What Killed the New Electric Car

No second chances (unless your giving away beta versions of free software).

What Killed the New Electric Car

By

Excerpt:

But focussing on the political aspect of the Fisker story obscures the real lessons of the company’s failure, which have to do with privileging design over performance, and the perils of bringing a new product to market before it’s actually ready. The initial excitement over Fisker was understandable. The technology behind the Karma, which relied primarily on electricity but also had a gas engine to extend the vehicle’s range, promised much better gas mileage than existing hybrids but also, because of the gas engine, greater ease of use than purely electric cars. And the Karma was also exceptionally stylish—its distinctive, eye-catching design promised to make hybrids not merely sensible and responsible but cool.

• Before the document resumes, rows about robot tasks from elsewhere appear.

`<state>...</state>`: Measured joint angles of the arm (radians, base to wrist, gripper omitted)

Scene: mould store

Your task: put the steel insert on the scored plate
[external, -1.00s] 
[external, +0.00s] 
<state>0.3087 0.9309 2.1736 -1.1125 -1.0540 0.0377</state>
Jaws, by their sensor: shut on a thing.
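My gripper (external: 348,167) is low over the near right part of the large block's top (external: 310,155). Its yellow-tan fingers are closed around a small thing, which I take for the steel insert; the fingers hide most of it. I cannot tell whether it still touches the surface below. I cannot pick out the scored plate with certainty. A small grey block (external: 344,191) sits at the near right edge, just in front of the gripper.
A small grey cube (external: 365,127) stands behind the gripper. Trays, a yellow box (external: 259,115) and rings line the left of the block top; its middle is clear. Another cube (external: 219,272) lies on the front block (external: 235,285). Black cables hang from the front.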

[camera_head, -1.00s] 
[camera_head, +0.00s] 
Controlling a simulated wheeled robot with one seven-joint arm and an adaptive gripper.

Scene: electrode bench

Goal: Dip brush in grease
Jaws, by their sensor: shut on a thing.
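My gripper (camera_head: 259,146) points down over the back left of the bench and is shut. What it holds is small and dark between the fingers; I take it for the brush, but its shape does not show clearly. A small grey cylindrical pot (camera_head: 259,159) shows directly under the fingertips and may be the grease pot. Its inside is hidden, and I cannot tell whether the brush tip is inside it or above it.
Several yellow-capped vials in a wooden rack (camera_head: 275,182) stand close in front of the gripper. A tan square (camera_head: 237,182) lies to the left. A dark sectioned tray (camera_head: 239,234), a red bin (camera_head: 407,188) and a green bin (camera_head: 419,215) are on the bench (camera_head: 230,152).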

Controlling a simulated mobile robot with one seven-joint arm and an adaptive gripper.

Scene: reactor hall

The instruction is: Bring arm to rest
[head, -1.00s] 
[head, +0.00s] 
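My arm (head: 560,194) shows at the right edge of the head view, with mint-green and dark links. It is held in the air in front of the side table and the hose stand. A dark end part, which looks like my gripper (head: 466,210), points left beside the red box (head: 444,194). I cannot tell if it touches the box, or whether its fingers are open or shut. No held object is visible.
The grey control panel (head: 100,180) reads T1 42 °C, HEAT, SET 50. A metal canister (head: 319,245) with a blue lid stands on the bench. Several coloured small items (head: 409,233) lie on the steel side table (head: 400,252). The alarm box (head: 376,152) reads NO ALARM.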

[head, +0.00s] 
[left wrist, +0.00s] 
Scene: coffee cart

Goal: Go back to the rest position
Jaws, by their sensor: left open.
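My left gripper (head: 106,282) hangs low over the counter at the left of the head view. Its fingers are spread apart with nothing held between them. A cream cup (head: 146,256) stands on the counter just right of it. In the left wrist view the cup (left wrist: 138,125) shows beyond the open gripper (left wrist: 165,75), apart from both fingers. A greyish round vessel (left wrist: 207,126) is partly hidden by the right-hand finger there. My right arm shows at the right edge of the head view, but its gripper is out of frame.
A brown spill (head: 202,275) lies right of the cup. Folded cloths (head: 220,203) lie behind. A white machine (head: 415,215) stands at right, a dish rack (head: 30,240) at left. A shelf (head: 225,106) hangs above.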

The problem was that the Karma’s insides did not live up to its gorgeous outside.

Its interior design was, to begin with, not all that functional—Consumer Reports lamented its “poor dash controls, limited visibility, a cramped interior, awkward access into and out of the seats, …and a small backseat and trunk,” while the auto blog Jalopnik said the Karma had “an interior the size of a Geo Metro [and] build quality that has a real Pyongyang sort of charm.” The Karma was also surprisingly noisy, especially when the gas engine kicked in, and its engine lacked, in Consumer Reports’ words, “the oomph you would expect.” It was a “sports car” that performed more like an ordinary sedan.

On top of this, and perhaps even more importantly, the first Karmas rolled off the assembly line full of bugs. The first Karma that Consumer Reports tested simply died, and early Karma owners reported a host of problems ranging from a car shutting itself off while in motion to trouble with the electronic dashboard controls to, in two separate cases, cars catching fire

Full article: What Killed the New Electric Car : The New Yorker.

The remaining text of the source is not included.